§ **Task requirements**: Go through the lines below and copy each one that holds the string "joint".

§ **Supplied data**:
-=-=-
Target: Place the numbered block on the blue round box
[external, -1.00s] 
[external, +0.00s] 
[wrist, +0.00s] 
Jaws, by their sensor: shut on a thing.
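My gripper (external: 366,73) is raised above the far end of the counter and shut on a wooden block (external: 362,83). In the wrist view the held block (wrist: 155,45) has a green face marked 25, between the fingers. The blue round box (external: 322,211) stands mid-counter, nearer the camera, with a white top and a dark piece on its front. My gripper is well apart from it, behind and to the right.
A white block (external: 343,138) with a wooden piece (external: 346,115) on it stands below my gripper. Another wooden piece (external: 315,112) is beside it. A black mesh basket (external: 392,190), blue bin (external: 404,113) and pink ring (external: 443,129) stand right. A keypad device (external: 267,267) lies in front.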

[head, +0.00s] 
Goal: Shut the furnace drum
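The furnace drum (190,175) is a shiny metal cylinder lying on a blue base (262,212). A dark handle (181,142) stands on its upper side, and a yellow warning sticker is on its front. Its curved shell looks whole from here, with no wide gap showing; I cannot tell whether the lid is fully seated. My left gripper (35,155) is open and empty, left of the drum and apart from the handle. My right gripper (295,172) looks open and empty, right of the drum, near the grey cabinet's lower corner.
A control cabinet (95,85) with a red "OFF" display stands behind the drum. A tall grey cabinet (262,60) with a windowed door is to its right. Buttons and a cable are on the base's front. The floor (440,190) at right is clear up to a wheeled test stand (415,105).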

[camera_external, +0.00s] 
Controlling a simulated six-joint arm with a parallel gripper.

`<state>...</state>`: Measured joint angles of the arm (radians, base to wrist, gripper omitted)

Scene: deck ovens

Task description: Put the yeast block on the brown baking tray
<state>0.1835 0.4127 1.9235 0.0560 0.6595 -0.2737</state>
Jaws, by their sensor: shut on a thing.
-=-=-
§ **Complete response**:
Controlling a simulated six-joint arm with a parallel gripper.
`<state>...</state>`: Measured joint angles of the arm (radians, base to wrist, gripper omitted)

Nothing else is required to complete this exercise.